#### Given request
Pull out every line containing the string "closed".

####################

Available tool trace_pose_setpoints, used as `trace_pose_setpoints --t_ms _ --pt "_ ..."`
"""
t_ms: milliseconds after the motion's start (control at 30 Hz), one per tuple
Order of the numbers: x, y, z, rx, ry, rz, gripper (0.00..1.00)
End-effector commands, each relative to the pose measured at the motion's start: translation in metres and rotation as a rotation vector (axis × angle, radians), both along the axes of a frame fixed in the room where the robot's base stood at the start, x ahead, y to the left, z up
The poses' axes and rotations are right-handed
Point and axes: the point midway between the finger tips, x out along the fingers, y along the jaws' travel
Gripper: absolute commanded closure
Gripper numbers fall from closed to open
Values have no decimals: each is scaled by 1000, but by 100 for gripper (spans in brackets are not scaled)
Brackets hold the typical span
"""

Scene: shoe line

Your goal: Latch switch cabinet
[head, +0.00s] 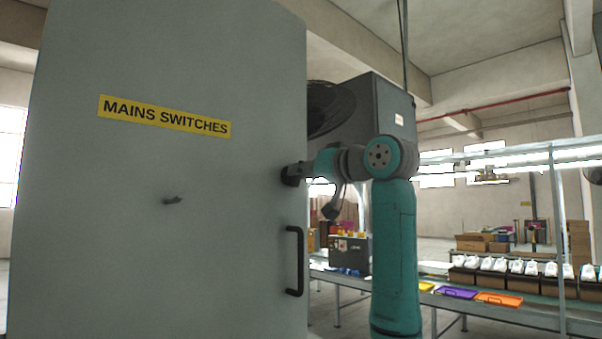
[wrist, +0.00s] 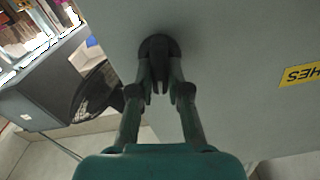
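The switch cabinet's grey door (head: 110,235) fills the left of the head view, with a yellow MAINS SWITCHES label (head: 165,117). Its surface also shows in the wrist view (wrist: 225,70). A dark latch (wrist: 158,46) with a round base stands on the door in the wrist view. My gripper (wrist: 159,76) has its two fingers on either side of the latch's protruding part and appears shut on it. In the head view my gripper (head: 293,174) is at the door's right edge, above a black bar handle (head: 294,260). Any gap inside the cabinet is hidden.
Behind my arm is a large grey fan unit (head: 385,105), also in the wrist view (wrist: 45,95). At right, a line table carries white shoes (head: 510,266), a purple tray (head: 457,292) and an orange tray (head: 499,299).

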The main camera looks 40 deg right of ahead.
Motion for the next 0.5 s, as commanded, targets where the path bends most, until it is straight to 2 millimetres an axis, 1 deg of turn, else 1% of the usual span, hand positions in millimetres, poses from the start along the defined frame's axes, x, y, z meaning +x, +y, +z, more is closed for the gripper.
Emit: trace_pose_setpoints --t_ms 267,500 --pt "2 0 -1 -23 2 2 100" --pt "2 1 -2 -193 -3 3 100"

####################

#### Solved problem
Gripper numbers fall from closed to open
Motion for the next 0.5 s, as commanded, targets where the path bends most, until it is straight to 2 millimetres an axis, 1 deg of turn, else 1% of the usual span, hand positions in millimetres, poses from the start along the defined frame's axes, x, y, z meaning +x, +y, +z, more is closed for the gripper.

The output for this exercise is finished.